My Take | A most severe national security law you will have never heard of
- When it comes to an Asian pivot state against China, the apparatus of South Korea’s Yoon Suk-yeol is ignored or given a free pass by West
Tens of thousands protest in the streets, calling on their leader to resign and clashing with riot police. The government denounces them as stooges and spies; and promises to strengthen police, draw up tougher laws, restrict protests and crack down on the opposition and labour unions. Hundreds have been questioned, detained, charged or jailed for various opposition activities. A dictatorial national security law has been resorted to.
No, I am not talking about Hong Kong but South Korea ever since President Yoon Suk-yeol took office last May by winning an election with the flimsiest of margins.
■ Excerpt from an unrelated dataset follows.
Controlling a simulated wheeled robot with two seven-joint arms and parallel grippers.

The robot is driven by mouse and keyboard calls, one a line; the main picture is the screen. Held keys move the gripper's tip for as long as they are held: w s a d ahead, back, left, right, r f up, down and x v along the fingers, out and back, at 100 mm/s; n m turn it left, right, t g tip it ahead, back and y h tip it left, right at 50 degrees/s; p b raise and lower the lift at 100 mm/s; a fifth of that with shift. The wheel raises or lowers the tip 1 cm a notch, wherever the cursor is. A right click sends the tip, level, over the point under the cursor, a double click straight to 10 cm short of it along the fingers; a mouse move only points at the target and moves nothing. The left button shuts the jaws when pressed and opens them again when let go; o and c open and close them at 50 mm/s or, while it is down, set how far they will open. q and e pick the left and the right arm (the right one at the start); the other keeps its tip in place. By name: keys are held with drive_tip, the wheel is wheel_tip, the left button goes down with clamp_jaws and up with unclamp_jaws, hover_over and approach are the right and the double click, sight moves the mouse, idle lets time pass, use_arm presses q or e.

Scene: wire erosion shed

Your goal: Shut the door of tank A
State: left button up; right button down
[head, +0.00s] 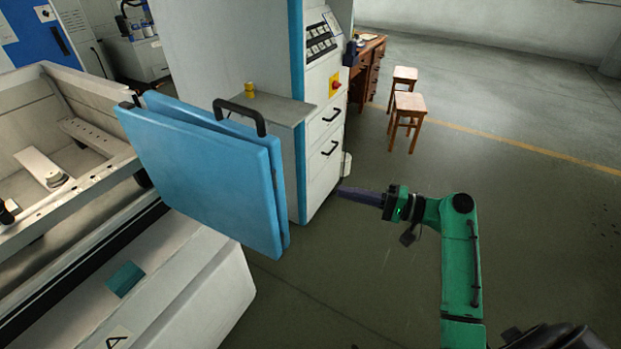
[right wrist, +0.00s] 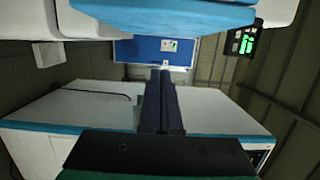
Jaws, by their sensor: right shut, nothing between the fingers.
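The tank (head: 95,90) is an open grey-white trough at the left, on a white base with a plate marked A (head: 117,339). Its blue door (head: 195,165) stands open, swung out from the tank's near right side. The door shows as two parallel blue panels with a black handle (head: 240,112) on the top edge. My right gripper (head: 340,191) is shut and empty, to the right of the door and apart from it in the picture. In the right wrist view its closed fingers (right wrist: 162,75) point at a blue panel in the distance. My left gripper is out of view.
A white and blue control cabinet (head: 322,120) with a red knob stands behind the door. Two wooden stools (head: 409,102) and a wooden desk (head: 368,70) are further back. The floor (head: 540,220) at the right is clear.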

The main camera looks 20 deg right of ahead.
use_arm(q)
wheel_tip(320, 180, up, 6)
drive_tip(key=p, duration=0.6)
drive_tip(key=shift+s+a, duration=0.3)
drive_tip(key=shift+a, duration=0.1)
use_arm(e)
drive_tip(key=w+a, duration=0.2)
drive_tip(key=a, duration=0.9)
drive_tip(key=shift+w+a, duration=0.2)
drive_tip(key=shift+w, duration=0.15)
But you won’t hear about any of that from the Western media because the country is “a model democracy”. More specifically, South Korea has become what Yoon calls a “pivot state” in Asia against China.
A former chief prosecutor, he has been called “Korea’s J. Edgar Hoover”, the notorious first and longest-serving director of America’s FBI. During campaigning, he promised to create “a republic of prosecutors”.
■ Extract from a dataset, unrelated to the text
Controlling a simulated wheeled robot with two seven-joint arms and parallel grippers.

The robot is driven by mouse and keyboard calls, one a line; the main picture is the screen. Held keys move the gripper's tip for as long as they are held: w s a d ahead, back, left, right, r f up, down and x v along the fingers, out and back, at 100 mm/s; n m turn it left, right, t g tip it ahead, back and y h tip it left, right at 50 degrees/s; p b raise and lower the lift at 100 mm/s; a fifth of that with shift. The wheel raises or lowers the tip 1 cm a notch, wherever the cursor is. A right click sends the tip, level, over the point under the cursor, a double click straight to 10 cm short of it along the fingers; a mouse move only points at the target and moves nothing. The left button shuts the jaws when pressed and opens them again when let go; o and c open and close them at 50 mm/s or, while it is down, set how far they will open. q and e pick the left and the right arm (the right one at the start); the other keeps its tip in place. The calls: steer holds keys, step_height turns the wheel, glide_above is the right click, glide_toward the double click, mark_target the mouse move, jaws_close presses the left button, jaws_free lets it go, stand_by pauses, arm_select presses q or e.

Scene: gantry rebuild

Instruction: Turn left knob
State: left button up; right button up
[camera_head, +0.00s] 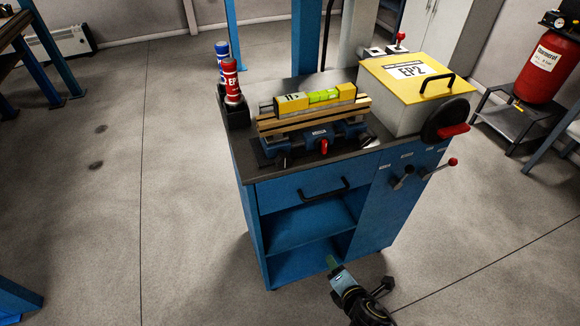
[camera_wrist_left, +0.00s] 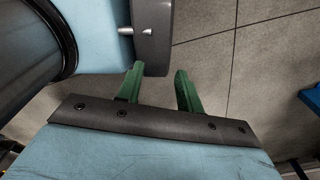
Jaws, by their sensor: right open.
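Two controls sit on the right front panel of the blue cart (camera_head: 283,262). The left knob (camera_head: 403,178) is dark with a short handle pointing up right. To its right is a lever with a red ball end (camera_head: 452,162). My right gripper (camera_head: 332,264), with green fingers, is low in front of the cart, below and left of the knob and apart from it. It is open, though its finger gap is hard to see. My left gripper (camera_wrist_left: 159,90) shows only in the left wrist view. Its green fingers are apart with nothing between them.
On the cart top are a vise with boards and a yellow level (camera_head: 317,98), two bottles (camera_head: 231,82) at left and a yellow-lidded box (camera_head: 405,75). A dark wheel with a red handle (camera_head: 453,130) juts out at right. A red tank (camera_head: 547,68) stands far right.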

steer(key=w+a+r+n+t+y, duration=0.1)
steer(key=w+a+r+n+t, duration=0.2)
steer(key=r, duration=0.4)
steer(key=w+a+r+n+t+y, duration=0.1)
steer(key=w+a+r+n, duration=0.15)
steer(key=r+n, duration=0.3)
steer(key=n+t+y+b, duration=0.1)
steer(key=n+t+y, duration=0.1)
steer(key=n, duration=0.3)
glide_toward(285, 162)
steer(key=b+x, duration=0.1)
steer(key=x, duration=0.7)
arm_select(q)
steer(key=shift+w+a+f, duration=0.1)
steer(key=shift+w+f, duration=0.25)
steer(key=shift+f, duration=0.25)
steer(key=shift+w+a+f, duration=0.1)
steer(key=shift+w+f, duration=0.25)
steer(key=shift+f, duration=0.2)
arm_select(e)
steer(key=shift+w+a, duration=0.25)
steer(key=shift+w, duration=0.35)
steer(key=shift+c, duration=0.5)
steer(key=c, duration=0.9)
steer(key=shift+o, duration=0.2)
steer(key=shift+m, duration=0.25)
Now, he has outdone himself by deploying not just card-carrying prosecutors, but state auditors, taxmen and yes, secret service agents against those perceived to be hostile to the state.
As reported by The Hankyoreh newspaper, “It is becoming routine for the Yoon Suk-yeol administration … to marshal prosecutors, the Board of Audit and Inspection, the National Tax Service, and the National Intelligence Service to act as spearheads of state operations.
“Yoon and his administration have branded the previous administration, the main opposition party, labour unions, civic and social organisations, and the private education system as immoral and anathemas needing to be expelled, demonstrating the administration’s reliance on inspection agencies. It has reached the point that Yoon has attacked the administration of his predecessor, Moon Jae-in, an ‘anti-state force’ while criticising its policy on North Korea.”